Hudheifa Azzam met Maqdisi in Pakistan and was similarly unimpressed. Like Zarqawi, he said, “Maqdisi is also an ordinary person,” adding that at first Maqdisi had condemned his father as an infidel, but after Azzam was assassinated he apologized and said he had been mistaken. Upon arriving in Jordan in 1991, Maqdisi led Jordan’s Salafi movement, composed of Jordanian and Palestinian Salafis who had fought or trained in Afghanistan. Maqdisi called his organization Tawhid (Monotheism), but he later changed the name to Bayat al-Imam (Oath of Loyalty to the Leader). He traveled around Jordan with his book Milat Ibrahim (The Creed of Abraham), which was the most important source for Jordanian Jihadis. The book, also available on Maqdisi’s website, discusses some of the main duties the followers of Ibrahim have, such as demonstrating that they are innocent of any infidelity and improper worship of God and declaring infidels to be infidels. Just as infidels are infidels with God, the followers of Ibrahim have to be infidels with the gods and laws of the infidels. Likewise, they have to demonstrate hatred and enmity for the infidels until they return to Allah and renounce their previous infidelity. The followers of Ibrahim also have to renounce tyrants and impious or un-Islamic governments, call them infidels, and call all the people who “worship” them infidels as well. These tyrants include stone idols, the sun, the moon, trees, graves (a reference to the Sufi and Shiite practice of visiting the graves of saints and imams), and laws made by men. It is the duty of the sect of Ibrahim to expose the infidelity of all these forms of worship and idolatry and manifest their hatred and enmity to them as well as showing how silly these things were. Infidels, tyrants, and oppressors all deserve hate and public condemnation.

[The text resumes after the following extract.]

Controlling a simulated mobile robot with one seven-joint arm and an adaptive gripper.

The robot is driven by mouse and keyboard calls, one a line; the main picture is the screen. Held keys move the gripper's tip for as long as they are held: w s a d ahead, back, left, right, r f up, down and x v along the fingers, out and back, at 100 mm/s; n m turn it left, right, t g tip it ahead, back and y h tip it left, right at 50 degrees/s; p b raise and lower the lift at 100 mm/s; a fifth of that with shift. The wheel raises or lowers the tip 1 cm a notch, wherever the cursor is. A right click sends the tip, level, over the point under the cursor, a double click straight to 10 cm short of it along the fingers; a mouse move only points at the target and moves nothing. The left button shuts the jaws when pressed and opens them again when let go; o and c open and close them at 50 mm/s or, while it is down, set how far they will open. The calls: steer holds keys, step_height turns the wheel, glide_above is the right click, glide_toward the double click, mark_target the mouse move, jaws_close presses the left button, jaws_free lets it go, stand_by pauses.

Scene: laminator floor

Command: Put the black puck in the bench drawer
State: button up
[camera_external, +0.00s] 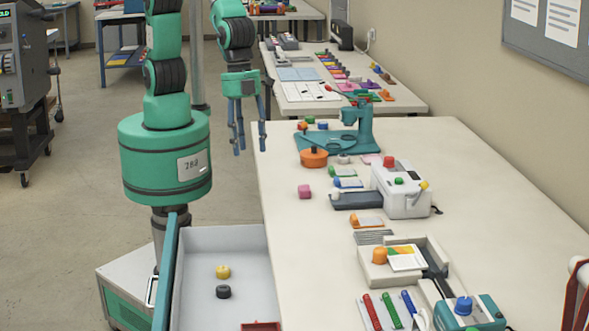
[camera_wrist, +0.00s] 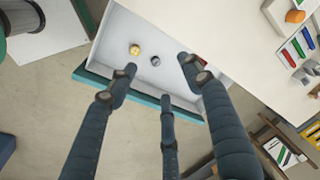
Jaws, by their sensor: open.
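The black puck (camera_external: 223,292) lies on the floor of the open bench drawer (camera_external: 240,248). A yellow puck (camera_external: 222,272) lies just beyond it in the drawer. In the wrist view the black puck (camera_wrist: 155,61) sits beside the yellow puck (camera_wrist: 135,50) on the pale drawer floor (camera_wrist: 120,30). My gripper (camera_external: 250,145) hangs with its blue fingers pointing down, beside the bench's left edge. Its fingers are spread apart and empty, away from both pucks. They also show in the wrist view (camera_wrist: 158,82).
A red item (camera_external: 260,326) is in the drawer's near part. The bench (camera_external: 285,220) carries a teal press (camera_external: 364,130), an orange round piece (camera_external: 313,158), a pink block (camera_external: 305,191) and a white machine (camera_external: 402,192). Open floor (camera_external: 60,240) lies to the left.

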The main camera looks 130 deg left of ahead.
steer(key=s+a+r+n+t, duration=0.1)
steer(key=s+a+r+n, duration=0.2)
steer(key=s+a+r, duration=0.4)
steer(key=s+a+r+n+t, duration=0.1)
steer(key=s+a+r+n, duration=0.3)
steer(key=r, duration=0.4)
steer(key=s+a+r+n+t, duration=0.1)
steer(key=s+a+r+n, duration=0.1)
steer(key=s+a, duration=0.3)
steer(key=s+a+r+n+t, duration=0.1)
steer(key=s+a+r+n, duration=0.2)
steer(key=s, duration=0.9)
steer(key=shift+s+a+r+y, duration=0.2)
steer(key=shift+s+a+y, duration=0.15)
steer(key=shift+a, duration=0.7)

According to Maqdisi, democracy was a heretical religion constituting the rejection of Allah, monotheism, and Islam. It was a bida (innovation), placing something above the word of God and ignoring the laws of Islam. Only God could legislate laws, and God’s laws had to be applied to the apostates, the fornicators, thieves, alcohol consumers, unveiled women, and the obscene. Maqdisi held that the regimes that ruled Muslims were un-Islamic and illegitimate. Therefore, Muslims did not owe them obedience and should fight them to establish a true Islamic state.

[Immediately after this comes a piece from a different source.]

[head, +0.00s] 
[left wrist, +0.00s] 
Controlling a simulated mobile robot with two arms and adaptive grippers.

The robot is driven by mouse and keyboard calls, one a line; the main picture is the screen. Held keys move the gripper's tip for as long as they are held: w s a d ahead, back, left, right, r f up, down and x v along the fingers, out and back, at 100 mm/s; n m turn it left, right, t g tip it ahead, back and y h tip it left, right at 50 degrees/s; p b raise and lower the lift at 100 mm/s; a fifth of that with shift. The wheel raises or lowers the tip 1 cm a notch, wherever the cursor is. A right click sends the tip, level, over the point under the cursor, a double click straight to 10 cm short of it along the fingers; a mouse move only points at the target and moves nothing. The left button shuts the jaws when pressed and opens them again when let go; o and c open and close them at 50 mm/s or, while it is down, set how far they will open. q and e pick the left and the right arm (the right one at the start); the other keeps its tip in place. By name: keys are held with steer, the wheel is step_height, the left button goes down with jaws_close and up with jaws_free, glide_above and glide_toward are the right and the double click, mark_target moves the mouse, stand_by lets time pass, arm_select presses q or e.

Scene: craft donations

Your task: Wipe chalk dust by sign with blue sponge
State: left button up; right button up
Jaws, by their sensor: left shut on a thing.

When Zarqawi returned to Jordan, he sought out former mujahideen he had met in Afghanistan, including Maqdisi. In the summer of 1993 Zarqawi visited Muhamad Abu Muntasar Wasfi. “He sat there, where you are,” Wasfi said, pointing to the pillow I was resting on. We sat in his cold guest room as his sons brought in sweet tea and came in to replenish our glasses. Wasfi stroked a cat that wandered in. His children screamed and fought in the next room. His youngest boy, Mudhafer, came in to ask him for some money. “I like to call him Abu Musab al-Khalaylah,” Wasfi told me about Zarqawi. “Abu Musab had heard of me. He was a simple Muslim who wanted to serve Islam. He didn’t stay long here, and the next day he came with another guy. We sat and we spoke about our hopes and dreams and ambitions to establish the caliphate and raise the flag of jihad against the enemies of Islam everywhere. I disagreed with him on some strategic issues, like his view of Israel and Palestine. He didn’t have an idea of making jihad against Jews and Israel. Abu Musab wanted to change Arab regimes.”

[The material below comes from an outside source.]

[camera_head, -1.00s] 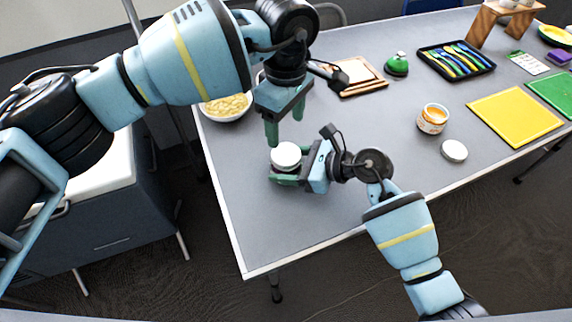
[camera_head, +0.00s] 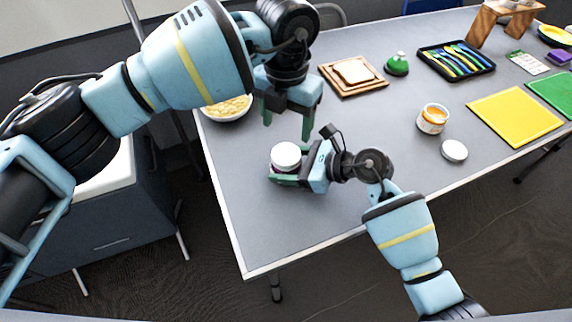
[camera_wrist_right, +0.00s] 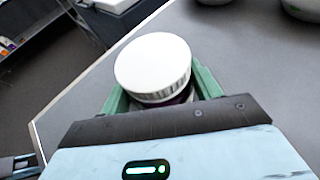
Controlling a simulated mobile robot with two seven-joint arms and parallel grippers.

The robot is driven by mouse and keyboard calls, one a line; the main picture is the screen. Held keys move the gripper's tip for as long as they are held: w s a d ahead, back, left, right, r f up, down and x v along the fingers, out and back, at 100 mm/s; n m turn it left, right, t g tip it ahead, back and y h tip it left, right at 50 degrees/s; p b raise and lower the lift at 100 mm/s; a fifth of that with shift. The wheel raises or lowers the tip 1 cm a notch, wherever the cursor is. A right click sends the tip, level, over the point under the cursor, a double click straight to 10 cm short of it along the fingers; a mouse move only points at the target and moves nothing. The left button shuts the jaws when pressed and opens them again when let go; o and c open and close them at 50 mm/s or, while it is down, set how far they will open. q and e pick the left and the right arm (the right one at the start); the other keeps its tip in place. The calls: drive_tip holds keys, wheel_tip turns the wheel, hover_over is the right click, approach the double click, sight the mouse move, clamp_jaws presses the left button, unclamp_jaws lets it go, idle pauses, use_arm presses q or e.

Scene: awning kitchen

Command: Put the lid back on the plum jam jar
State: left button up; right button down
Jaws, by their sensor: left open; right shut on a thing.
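The plum jam jar (camera_wrist_right: 186,97) stands upright on the table, its body mostly hidden by my right gripper and the lid; a strip of dark purple shows. The white lid (camera_head: 286,155) lies on top of the jar, and its ribbed rim shows in the right wrist view (camera_wrist_right: 152,65). I cannot tell whether it is fully seated. My right gripper (camera_head: 279,172) is shut around the jar, with green fingers on both sides. My left gripper (camera_head: 286,130) is open and empty, just above and behind the lid, fingers pointing down.
An open orange jar (camera_head: 433,119) stands to the right with a loose white lid (camera_head: 454,151) beside it. A bowl (camera_head: 228,108) is behind left, and a wooden board with bread (camera_head: 353,75) behind. The table front left is clear.

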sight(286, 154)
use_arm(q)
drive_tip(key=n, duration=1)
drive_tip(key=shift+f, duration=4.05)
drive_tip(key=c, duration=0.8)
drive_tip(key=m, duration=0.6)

Zarqawi invited Wasfi to join Bayat al-Imam and offered him the position of emir, or commander, from the Arabic word amr , meaning “to order.” Wasfi joined but refused the position, claiming that because he was Palestinian he would be subjected to greater retribution by the Jordanian authorities, who were more lenient on Jordanians. Maqdisi, Zarqawi, and Wasfi led the group, limiting their initial activities to proselytizing. “We had no ability to make jihad,” Wasfi admitted, “but despite the lack of ability it didn’t mean we should stop.” Maqdisi had seven grenades from Kuwait, which he gave “to some brothers to make operations in Palestine to kill Israelis,” Wasfi said. “The brothers were arrested, and the government uncovered the organization and arrested the leaders, but before that we were fugitives for four months. We were arrested and tortured.” Wasfi claims to have suffered “sleep deprivation, beatings, tearing off beards.” As a result he has rheumatism and his knees often hurt; he couldn’t kneel properly when he prayed for the first year after his release. “When we were put in group prison, we worked on expanding the organization inside and outside the jail. It was my job to organize prisoners. Jail was very good for the movement. Jail enhanced the personalities of prisoners and let them know how large was the cause they believed in. Inside jail is a good environment to get supporters and proselytize. Inside jail is oppression.” Wasfi admitted they recruited from criminal ranks. “Even the worst criminal is still repressed because they did not impose Islamic law on him, and when you talk to them with Islam they see the difference between a system of punishment made by humans and a system made by God. This made them supporters of the Islamic call and enemies of oppression.”